**Exercise brief**
Count every line that holds the string "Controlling", and report the number alone.
◇ ◇ ◇ ◇
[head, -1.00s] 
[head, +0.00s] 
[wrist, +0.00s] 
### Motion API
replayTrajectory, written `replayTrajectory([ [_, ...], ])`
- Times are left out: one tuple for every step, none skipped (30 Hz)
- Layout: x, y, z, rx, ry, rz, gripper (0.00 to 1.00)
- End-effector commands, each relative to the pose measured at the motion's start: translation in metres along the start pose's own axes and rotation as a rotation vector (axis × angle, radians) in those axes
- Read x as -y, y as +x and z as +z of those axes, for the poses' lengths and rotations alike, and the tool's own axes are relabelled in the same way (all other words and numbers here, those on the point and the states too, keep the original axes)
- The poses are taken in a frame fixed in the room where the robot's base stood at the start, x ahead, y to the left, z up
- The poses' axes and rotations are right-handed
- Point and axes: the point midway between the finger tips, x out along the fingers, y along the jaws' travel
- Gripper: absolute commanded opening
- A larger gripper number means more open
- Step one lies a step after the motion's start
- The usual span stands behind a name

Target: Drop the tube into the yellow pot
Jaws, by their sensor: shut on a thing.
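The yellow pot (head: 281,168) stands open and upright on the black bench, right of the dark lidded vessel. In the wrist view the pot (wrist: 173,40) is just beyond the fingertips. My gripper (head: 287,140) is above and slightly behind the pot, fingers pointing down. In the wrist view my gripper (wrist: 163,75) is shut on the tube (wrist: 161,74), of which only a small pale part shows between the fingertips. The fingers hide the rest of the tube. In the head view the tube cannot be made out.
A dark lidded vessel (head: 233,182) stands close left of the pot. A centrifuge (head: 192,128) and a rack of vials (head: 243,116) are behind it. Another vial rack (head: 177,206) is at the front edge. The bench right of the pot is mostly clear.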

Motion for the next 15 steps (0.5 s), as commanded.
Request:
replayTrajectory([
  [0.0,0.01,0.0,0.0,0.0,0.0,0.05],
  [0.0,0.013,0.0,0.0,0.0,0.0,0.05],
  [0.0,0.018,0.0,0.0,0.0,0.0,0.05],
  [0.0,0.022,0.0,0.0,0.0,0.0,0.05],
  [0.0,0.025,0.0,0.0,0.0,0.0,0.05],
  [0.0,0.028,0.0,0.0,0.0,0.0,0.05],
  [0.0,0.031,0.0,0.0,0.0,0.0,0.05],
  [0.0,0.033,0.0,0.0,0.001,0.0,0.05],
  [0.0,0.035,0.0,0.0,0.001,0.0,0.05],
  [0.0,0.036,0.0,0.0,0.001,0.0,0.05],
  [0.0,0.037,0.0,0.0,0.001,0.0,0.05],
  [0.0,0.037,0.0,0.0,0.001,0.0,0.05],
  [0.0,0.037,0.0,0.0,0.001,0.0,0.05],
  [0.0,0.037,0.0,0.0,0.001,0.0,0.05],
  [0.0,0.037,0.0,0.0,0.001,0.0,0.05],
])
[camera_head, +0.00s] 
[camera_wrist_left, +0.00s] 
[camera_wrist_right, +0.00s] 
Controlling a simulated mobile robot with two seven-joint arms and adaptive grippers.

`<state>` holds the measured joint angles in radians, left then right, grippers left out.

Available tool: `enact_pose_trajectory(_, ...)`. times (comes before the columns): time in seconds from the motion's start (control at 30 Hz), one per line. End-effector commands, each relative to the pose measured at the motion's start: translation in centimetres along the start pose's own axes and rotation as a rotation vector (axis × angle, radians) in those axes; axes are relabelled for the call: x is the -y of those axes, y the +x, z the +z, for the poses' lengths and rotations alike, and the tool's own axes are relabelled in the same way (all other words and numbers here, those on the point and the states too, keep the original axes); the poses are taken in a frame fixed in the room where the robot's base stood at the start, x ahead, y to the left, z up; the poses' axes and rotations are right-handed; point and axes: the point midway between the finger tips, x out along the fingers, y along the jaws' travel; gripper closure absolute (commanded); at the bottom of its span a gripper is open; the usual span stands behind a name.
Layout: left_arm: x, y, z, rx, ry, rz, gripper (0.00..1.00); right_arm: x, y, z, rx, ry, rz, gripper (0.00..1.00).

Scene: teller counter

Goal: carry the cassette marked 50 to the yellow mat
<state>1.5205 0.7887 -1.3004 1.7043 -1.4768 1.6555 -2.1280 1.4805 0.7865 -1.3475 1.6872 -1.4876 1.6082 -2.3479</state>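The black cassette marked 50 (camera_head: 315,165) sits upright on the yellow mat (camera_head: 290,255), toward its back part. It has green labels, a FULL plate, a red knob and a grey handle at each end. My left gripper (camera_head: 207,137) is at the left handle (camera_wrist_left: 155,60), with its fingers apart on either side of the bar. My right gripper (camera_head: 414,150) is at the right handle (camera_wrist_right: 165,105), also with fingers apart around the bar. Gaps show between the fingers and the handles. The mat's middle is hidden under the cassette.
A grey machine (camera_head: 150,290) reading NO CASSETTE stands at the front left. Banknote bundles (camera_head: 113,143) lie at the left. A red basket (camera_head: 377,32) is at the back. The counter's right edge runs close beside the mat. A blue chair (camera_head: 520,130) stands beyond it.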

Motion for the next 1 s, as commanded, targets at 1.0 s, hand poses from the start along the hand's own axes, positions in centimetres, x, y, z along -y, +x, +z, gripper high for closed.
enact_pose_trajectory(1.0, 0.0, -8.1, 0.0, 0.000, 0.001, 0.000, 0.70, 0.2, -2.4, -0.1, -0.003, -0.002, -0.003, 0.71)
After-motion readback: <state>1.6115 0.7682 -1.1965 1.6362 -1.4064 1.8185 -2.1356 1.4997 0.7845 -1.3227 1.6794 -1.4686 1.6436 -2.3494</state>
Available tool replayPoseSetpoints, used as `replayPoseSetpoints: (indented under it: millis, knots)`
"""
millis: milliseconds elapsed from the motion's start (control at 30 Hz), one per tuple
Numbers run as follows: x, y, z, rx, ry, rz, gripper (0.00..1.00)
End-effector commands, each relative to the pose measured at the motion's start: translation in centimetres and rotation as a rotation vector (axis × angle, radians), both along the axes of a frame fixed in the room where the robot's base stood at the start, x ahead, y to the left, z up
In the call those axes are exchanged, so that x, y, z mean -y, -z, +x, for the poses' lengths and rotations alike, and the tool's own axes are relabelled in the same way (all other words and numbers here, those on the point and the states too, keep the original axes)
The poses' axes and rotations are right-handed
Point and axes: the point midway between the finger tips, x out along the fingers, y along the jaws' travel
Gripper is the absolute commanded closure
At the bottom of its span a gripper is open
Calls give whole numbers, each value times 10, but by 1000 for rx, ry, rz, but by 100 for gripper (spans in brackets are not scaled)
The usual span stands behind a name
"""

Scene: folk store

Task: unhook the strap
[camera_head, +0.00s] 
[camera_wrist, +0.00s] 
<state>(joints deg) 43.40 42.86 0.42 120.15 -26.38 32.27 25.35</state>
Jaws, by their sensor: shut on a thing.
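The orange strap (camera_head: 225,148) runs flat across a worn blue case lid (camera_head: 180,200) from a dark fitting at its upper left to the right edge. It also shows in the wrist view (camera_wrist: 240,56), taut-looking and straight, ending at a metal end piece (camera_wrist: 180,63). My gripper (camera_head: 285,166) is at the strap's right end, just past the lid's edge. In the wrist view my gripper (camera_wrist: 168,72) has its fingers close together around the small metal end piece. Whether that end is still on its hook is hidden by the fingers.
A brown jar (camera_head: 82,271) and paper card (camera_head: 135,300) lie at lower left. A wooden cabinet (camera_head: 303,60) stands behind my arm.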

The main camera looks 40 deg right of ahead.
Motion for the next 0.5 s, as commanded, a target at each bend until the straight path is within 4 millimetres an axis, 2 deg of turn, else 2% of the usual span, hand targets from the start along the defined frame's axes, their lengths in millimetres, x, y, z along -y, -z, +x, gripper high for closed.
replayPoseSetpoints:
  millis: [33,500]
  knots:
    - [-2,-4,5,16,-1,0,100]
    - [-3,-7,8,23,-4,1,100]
◇ ◇ ◇ ◇
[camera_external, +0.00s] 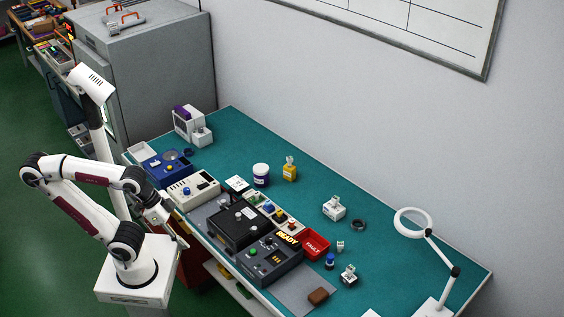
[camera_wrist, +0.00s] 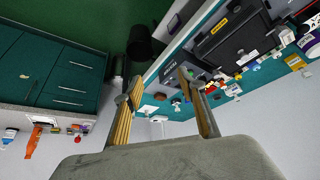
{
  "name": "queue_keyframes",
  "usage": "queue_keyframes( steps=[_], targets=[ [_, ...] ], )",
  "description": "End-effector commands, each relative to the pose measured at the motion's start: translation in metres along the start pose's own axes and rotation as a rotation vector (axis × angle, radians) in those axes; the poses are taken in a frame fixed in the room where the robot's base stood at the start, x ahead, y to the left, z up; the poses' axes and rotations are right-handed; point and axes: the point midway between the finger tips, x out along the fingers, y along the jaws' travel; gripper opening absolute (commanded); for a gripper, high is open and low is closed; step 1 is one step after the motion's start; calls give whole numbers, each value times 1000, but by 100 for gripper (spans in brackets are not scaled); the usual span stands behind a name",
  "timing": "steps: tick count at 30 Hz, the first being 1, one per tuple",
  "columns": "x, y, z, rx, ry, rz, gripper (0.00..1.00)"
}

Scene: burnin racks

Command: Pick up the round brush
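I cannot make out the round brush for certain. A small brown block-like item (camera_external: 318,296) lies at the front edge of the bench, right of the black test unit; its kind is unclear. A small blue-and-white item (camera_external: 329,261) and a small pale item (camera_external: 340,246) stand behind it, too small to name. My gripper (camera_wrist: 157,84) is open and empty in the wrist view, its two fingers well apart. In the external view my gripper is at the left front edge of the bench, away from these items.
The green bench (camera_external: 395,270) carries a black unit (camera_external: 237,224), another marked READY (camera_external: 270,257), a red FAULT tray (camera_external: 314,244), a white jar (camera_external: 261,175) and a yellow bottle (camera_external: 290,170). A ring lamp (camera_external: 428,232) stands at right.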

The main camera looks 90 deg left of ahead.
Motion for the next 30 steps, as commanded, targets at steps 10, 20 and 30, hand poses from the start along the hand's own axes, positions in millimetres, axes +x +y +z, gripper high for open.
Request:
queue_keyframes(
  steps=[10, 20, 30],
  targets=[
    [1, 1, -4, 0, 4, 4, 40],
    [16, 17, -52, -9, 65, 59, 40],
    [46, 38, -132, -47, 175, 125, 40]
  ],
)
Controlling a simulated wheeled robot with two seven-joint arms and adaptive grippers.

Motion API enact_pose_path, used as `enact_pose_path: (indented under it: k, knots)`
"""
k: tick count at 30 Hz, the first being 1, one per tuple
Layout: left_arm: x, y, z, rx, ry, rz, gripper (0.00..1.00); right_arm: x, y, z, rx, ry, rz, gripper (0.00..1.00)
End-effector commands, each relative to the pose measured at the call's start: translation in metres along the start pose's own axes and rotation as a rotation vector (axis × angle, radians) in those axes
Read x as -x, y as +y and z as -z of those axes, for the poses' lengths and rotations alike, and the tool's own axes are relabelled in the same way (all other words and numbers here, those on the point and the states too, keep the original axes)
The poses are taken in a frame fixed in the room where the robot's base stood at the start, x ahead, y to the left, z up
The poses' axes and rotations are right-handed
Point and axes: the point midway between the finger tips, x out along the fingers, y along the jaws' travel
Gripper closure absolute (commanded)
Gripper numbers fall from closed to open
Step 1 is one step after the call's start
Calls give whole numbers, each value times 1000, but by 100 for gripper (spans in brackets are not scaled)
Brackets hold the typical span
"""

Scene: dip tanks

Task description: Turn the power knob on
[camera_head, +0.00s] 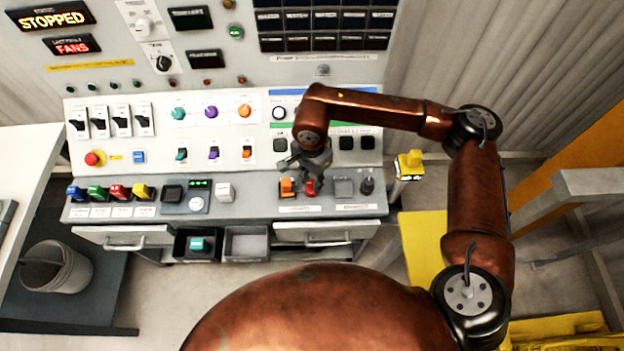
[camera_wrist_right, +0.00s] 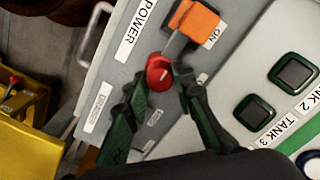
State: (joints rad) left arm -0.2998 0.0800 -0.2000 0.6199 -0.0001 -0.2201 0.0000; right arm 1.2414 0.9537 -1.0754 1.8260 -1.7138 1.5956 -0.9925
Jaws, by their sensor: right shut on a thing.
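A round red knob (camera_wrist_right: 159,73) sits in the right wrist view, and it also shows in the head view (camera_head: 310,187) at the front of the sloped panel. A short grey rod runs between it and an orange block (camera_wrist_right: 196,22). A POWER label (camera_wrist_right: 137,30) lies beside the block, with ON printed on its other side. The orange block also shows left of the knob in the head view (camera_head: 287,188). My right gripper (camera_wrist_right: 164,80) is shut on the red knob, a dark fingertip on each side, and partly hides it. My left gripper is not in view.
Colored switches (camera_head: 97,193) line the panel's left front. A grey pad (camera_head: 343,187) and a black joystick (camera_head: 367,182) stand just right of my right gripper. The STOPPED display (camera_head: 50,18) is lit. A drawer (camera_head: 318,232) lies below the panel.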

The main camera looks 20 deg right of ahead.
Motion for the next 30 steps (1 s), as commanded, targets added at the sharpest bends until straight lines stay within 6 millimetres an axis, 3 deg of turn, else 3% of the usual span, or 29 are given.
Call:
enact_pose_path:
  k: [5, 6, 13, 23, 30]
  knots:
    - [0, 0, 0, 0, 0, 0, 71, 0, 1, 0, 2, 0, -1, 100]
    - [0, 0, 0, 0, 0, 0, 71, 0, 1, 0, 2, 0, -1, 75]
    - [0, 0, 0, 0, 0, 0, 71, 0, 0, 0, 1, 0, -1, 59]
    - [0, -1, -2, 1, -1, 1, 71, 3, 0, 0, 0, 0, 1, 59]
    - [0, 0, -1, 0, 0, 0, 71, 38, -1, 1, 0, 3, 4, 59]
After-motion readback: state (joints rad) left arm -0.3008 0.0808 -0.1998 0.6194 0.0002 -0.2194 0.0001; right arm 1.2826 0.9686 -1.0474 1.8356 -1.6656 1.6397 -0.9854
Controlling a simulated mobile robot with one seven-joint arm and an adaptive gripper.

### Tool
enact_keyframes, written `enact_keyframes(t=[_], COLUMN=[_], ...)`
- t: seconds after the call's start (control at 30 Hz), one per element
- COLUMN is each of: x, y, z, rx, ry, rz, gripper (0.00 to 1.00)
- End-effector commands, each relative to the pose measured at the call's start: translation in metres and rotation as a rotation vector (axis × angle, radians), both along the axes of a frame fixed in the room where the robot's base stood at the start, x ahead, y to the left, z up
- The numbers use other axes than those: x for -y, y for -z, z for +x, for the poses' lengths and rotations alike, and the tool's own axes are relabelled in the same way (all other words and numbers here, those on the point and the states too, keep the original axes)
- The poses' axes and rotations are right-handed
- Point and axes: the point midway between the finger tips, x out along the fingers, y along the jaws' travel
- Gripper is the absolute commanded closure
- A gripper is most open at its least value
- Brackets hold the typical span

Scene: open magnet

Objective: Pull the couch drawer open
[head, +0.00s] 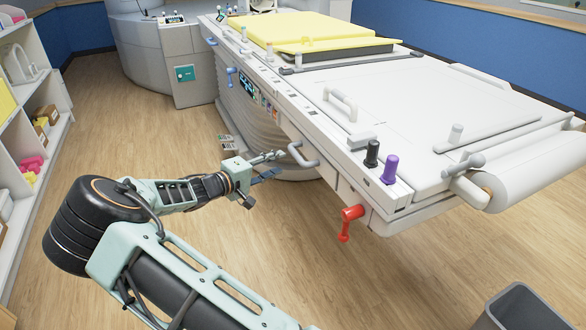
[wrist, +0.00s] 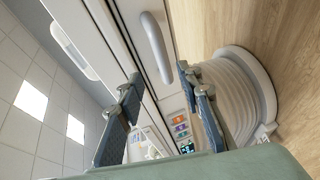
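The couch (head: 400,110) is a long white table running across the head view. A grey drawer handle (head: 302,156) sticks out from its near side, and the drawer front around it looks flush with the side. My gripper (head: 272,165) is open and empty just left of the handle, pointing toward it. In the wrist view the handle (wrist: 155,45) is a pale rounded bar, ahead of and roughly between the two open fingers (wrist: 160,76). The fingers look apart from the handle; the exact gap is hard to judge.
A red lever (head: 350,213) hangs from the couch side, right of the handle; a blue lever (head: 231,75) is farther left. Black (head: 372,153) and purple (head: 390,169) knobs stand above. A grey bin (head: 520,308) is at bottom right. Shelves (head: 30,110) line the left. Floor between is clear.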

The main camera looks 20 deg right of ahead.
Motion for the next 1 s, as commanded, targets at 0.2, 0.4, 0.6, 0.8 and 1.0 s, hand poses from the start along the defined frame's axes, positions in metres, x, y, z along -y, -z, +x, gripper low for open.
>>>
◇ ◇ ◇ ◇
**The solution**
3